For Souto de Moura a symbiosis takes place between the place and the dream. His work is at once in the place, and at the very same time, of the place. His work stands on site and emerges out of the site. This reverence for location never eludes him, no matter what size the project. His faithfulness to the streets of a historic district is as powerful as his faithfulness to the granite cliff face, out of which he imagined and built the Braga Stadium. Despite its muscularity, there is a deep sense of intimacy when one experiences the sound and sightlines that he has built into this large structure.
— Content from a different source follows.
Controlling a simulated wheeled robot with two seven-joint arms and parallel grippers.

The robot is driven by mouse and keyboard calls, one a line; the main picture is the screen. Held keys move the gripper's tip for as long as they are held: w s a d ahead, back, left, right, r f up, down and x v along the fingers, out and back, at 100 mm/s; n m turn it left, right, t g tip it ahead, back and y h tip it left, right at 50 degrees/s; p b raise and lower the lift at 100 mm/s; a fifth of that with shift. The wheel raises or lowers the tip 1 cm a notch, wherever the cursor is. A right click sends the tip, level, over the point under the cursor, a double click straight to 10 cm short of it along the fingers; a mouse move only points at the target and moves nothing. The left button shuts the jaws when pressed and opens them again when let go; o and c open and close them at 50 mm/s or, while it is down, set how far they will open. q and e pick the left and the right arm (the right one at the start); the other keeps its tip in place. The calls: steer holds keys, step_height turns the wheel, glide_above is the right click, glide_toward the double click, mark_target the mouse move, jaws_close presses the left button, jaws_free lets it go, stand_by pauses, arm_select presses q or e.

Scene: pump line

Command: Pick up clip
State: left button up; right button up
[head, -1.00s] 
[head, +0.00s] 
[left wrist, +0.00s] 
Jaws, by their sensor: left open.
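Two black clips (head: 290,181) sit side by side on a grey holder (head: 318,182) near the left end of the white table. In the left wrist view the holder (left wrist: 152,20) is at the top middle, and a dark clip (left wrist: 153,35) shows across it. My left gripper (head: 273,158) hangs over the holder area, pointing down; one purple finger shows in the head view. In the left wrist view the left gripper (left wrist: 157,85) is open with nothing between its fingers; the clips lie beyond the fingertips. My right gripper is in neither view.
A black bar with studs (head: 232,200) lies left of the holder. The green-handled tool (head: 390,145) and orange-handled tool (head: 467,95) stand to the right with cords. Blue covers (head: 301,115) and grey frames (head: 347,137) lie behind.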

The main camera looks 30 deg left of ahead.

His grandest, most monumental projects never lose sight of the persons who are part of them.

Souto de Moura has an abiding commitment to the variety of persons who will inhabit, live in and use his design. He recognizes the multiplicity of individuals and peoples. He testifies to this by the way in which he melds and harmonizes various materials–materials that have a tactile quality, materials that ask to be touched, materials like stone, wood and metal woven together to invite the human caress. This very heterogeneity personalizes his work. He is always drawing upon a variety of architectural styles and traditions. Out of them he creates something new. It is in Portugal that he found his voice and made his statement. The architecture of his country is the architecture of our values. Thus this man of Portugal became, through his work, a man of this world.

Thank you. Eduardo please come forward. It is with great pleasure that I present you with the Pritzker Architecture Prize for the year 2011.